Build Predictive Machine Learning with Flink | Workshop on Dec 18 | Register Now
Apache Kafka® is at the core of a large ecosystem that includes powerful components, such as Kafka Connect and Kafka Streams. This ecosystem also includes many tools and utilities that make us, as Kafka developers, more productive while making our jobs easier and more enjoyable. Below, we’ll take a look at a few of these tools and how they can help us get work done.
We like to save the best for last, but this tool is too good to wait. So, we’ll start off by covering kafkacat.
kafkacat is a fast and flexible command line Kafka producer, consumer, and more. Magnus Edenhill, the author of the librdkafka C/C++ library for Kafka, developed it. kafkacat is great for quickly producing and consuming data to and from a topic. In fact, the same command will do both, depending on the context. Check this out:
$ ~ echo "Hello World" | kafkacat -b localhost:29092 -t hello-topic % Auto-selecting Producer mode (use -P or -C to override)
We’ve sent data to stdout with echo and piped it to kafkacat. We only needed two simple flags: -b for the broker and -t for the topic. kafkacat realizes that we are sending it data and switches into producer mode. Now, we can read that data with the exact same kafkacat command:
$ ~ kafkacat -b localhost:29092 -t hello-topic % Auto-selecting Consumer mode (use -P or -C to override) Hello World % Reached end of topic hello-topic [0] at offset 1
If we want to send a record with a key, we just need to use a delimiter and tell kafkacat what it is with the -K flag. In this case, we’ll use a colon:
$ ~ echo "123:Jane Smith" | kafkacat -b localhost:29092 -t customers -K: % Auto-selecting Producer mode (use -P or -C to override)

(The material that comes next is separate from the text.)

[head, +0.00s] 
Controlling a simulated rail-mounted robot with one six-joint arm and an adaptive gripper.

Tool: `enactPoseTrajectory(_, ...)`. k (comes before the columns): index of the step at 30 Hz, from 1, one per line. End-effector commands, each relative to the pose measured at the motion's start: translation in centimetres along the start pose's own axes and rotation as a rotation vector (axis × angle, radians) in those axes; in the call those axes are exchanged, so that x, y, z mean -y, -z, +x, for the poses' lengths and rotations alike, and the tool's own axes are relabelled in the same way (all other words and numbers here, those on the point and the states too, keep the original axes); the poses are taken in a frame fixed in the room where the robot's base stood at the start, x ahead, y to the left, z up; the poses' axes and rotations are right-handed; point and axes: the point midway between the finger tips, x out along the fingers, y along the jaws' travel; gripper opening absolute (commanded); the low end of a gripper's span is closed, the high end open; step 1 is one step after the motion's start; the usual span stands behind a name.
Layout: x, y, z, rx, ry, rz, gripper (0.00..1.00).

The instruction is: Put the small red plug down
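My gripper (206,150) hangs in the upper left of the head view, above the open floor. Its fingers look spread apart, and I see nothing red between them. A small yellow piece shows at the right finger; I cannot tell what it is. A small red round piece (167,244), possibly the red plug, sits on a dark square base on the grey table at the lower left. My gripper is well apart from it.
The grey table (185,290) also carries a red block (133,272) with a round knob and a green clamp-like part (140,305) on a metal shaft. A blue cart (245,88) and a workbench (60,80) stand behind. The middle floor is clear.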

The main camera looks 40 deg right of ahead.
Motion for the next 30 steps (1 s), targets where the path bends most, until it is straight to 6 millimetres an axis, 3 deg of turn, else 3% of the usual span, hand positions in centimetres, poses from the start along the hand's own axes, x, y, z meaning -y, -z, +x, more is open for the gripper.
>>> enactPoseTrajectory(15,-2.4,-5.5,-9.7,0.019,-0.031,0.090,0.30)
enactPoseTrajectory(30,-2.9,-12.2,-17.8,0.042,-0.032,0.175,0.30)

Again, the same kafkacat command will read the record from the topic:
$ ~ kafkacat -b localhost:29092 -t customers -K: % Auto-selecting Consumer mode (use -P or -C to override) 123:Jane Smith % Reached end of topic customers [0] at offset 1
Alternatively, we can leave the -K flag off when reading, if we only want the value:
$ ~ kafkacat -b localhost:29092 -t customers % Auto-selecting Consumer mode (use -P or -C to override) Jane Smith % Reached end of topic customers [0] at offset 1
Note that piping data from stdout to kafkacat, as we did above, will spin up a producer, send the data, and then shut the producer down. To start a producer and leave it running to continue sending data, use the -P flag, as suggested by the auto-selecting message above.
The consumer will stay running just as the kafka-console-consumer would. In order to consume from a topic and immediately exit, we can use the -e flag.

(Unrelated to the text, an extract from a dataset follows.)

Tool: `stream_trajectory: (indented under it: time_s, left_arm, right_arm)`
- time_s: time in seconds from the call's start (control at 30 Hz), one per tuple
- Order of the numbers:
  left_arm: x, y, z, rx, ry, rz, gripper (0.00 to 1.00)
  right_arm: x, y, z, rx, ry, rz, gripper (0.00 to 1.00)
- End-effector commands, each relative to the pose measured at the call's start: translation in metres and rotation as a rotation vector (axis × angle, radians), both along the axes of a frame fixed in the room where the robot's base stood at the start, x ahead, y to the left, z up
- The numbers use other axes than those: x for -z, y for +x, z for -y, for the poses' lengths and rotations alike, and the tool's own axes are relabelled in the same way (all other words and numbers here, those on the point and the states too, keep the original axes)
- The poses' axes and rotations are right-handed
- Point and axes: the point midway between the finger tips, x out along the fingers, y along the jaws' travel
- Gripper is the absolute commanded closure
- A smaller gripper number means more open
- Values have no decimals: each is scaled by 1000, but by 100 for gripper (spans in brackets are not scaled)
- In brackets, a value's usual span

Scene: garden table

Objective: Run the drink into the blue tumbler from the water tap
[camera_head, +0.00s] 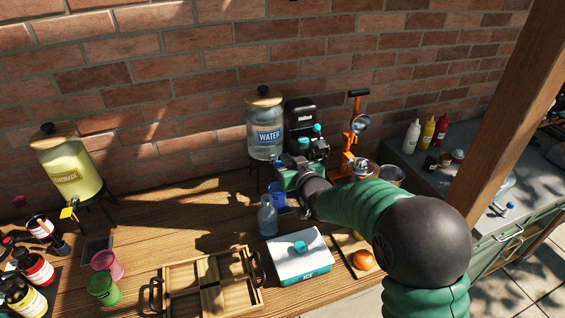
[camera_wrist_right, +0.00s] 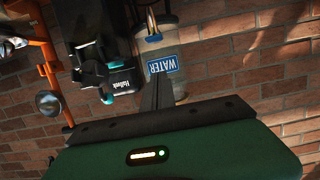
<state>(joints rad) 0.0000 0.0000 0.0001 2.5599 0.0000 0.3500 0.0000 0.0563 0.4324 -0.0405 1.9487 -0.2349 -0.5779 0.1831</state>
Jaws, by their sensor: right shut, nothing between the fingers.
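The water dispenser (camera_head: 264,137), a clear jar with a wooden lid and blue WATER label, stands on a dark stand against the brick wall. The wrist view shows it upside down (camera_wrist_right: 162,64). The blue tumbler (camera_head: 277,194) stands on the table below and in front of the dispenser, partly hidden by my right gripper. My right gripper (camera_head: 279,163) is shut and empty at the dispenser's lower front. Its dark fingers (camera_wrist_right: 158,92) point at the jar in the wrist view. My left gripper is out of view.
A blue bottle (camera_head: 268,217) and white ICE box (camera_head: 300,257) stand in front of the tumbler. A black machine (camera_head: 301,118) and orange press (camera_head: 350,140) stand right of the dispenser. The lemonade dispenser (camera_head: 68,170) and a wooden tray (camera_head: 172,272) are left.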

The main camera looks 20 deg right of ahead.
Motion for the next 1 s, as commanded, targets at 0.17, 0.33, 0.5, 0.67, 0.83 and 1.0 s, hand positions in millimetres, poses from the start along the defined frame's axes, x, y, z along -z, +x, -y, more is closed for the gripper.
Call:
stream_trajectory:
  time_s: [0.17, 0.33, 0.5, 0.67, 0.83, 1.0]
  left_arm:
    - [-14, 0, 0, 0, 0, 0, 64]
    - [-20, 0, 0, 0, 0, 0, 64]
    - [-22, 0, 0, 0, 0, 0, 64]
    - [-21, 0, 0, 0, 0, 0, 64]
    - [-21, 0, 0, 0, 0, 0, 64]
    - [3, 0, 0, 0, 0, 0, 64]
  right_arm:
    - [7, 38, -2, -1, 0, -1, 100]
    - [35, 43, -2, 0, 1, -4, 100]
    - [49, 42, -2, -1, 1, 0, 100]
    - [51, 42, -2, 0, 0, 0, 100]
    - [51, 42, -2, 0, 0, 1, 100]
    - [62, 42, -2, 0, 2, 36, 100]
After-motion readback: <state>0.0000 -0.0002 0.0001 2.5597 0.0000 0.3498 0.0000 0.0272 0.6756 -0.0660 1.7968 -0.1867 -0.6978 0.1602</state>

To consume data that is in Avro format, we can use the -s flag. This flag can be used for the whole record -s avro, for just the key -s key=avro, or just the value -s value=avro. Here’s an example using the movies topic from the popular movie rating tutorial:
$ ~ kafkacat -C -b localhost:29092 -t movies -s value=avro -r http://localhost:8081 ------------------------------------------------------ {"id": 294, "title": "Die Hard", "release_year": 1988} {"id": 354, "title": "Tree of Life", "release_year": 2011} {"id": 782, "title": "A Walk in the Clouds", "release_year": 1995} {"id": 128, "title": "The Big Lebowski", "release_year": 1998} {"id": 780, "title": "Super Mario Bros.", "release_year": 1993}
There is a lot of power packed into this little tool, and there are many other flags that can be used with it. Running kafkacat -h will provide the complete list. For more great examples of kafkacat in action, check out related posts on Robin Moffatt’s blog.
One piece missing from kafkacat is the ability to produce data in Avro format. As we saw, we can consume Avro with kafkacat using the Confluent Schema Registry, but we can’t produce it. This leads us to our next tool.

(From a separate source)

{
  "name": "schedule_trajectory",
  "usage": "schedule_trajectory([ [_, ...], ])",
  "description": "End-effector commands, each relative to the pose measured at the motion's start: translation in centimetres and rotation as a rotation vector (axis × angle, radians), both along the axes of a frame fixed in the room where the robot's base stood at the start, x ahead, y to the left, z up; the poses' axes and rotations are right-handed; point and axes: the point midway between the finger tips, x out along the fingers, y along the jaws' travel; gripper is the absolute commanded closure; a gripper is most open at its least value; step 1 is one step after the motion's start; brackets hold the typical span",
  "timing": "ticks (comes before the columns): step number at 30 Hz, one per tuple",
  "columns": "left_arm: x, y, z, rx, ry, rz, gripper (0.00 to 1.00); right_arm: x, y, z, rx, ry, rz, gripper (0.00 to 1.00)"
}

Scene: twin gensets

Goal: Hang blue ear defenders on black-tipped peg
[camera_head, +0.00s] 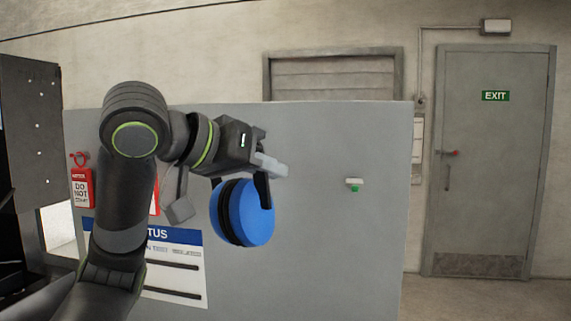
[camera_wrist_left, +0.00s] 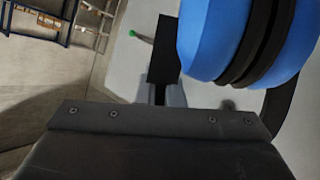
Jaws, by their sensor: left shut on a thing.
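The blue ear defenders (camera_head: 256,214) hang below my left gripper (camera_head: 272,168), with blue cups and dark pads between them. My left gripper is shut on their black headband, in front of the grey board. In the left wrist view the blue cups (camera_wrist_left: 215,38) fill the upper right, with the black band (camera_wrist_left: 163,58) at the fingers. A green-tipped peg (camera_head: 354,188) stands out from the board to the right, apart from the ear defenders. It also shows in the left wrist view (camera_wrist_left: 133,34). I cannot make out a black-tipped peg. My right gripper is out of view.
The grey board (camera_head: 325,245) is bare around the green-tipped peg. A red DO NOT START tag (camera_head: 82,188) and a status sheet (camera_head: 180,285) are on its left, partly behind my arm. A grey exit door (camera_head: 490,160) stands beyond at the right.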

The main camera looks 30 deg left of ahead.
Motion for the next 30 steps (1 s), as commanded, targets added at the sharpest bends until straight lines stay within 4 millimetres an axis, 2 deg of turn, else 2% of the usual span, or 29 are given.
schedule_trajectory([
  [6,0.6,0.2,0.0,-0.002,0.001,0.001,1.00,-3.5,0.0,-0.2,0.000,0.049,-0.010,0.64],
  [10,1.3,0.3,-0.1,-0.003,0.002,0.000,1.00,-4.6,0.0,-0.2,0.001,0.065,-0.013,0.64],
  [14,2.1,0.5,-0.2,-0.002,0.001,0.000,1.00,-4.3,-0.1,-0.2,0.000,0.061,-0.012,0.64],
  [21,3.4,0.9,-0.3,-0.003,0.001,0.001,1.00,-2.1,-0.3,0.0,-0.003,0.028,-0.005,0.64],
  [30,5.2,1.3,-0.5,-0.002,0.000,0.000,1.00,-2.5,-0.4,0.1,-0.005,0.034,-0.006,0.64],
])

Confluent REST Proxy is a feature-rich HTTP Kafka client. It can be used to provide Kafka support to applications written in a language without a native Kafka client. This is probably its most common use, but it can also be a handy developer tool. It can easily produce Avro data to a Kafka topic, as shown here:
$ ~ curl -X POST \ -H "Content-Type: application/vnd.kafka.avro.v2+json" \ -H "Accept: application/vnd.kafka.v2+json" \ --data @newMovieData.json "http://localhost:8082/topics/movies" ------------------------------------------------------------------------------ {"offsets":[{"partition":0,"offset":5,"error_code":null,"error":null}],"key_schema_id":null,"value_schema_id":3}
REST Proxy is part of the Confluent Platform under the Confluent Community License, but it can be used on its own with any Kafka cluster. It can do a lot more than what we’ll cover here, as you can see from the docs.
As shown above, REST Proxy can be used from the command line with curl or something similar. It can also be used with tools such as Postman to build a user-friendly Kafka UI.
Here’s an example of producing to a topic with Postman (the Content-Type and Accept headers were set under the “Headers” tab):
As we can see from both the curl and Postman versions, REST Proxy does require that the schema for Avro messages be passed in with each produce request. A tool like Postman, which allows you to build up a library of saved queries, can make this easier to manage.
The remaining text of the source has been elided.